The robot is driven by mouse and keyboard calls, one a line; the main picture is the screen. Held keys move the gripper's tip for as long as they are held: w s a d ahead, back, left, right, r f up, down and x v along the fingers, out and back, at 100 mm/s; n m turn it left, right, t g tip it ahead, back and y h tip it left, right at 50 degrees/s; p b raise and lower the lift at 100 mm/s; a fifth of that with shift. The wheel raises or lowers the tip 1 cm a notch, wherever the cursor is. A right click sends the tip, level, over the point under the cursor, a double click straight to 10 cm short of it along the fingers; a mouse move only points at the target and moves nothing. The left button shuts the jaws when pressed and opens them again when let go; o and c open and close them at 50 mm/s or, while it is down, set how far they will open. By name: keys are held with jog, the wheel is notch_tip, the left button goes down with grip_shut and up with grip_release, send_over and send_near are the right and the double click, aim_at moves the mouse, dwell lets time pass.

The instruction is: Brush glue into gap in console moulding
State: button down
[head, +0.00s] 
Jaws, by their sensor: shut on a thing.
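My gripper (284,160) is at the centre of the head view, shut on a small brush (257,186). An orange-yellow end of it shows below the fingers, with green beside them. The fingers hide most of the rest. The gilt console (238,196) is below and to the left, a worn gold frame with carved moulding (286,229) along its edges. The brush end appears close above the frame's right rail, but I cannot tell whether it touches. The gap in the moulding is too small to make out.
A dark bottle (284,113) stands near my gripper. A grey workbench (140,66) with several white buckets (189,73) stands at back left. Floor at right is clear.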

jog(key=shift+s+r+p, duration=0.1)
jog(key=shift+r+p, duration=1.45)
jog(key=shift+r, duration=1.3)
....
[Set problem] From the line containing "State: button down" through the closing line of the material above, return every line exactly and omit all others.

[Response to this task]
State: button down
[head, +0.00s] 
Jaws, by their sensor: shut on a thing.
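My gripper (284,160) is at the centre of the head view, shut on a small brush (257,186). An orange-yellow end of it shows below the fingers, with green beside them. The fingers hide most of the rest. The gilt console (238,196) is below and to the left, a worn gold frame with carved moulding (286,229) along its edges. The brush end appears close above the frame's right rail, but I cannot tell whether it touches. The gap in the moulding is too small to make out.
A dark bottle (284,113) stands near my gripper. A grey workbench (140,66) with several white buckets (189,73) stands at back left. Floor at right is clear.

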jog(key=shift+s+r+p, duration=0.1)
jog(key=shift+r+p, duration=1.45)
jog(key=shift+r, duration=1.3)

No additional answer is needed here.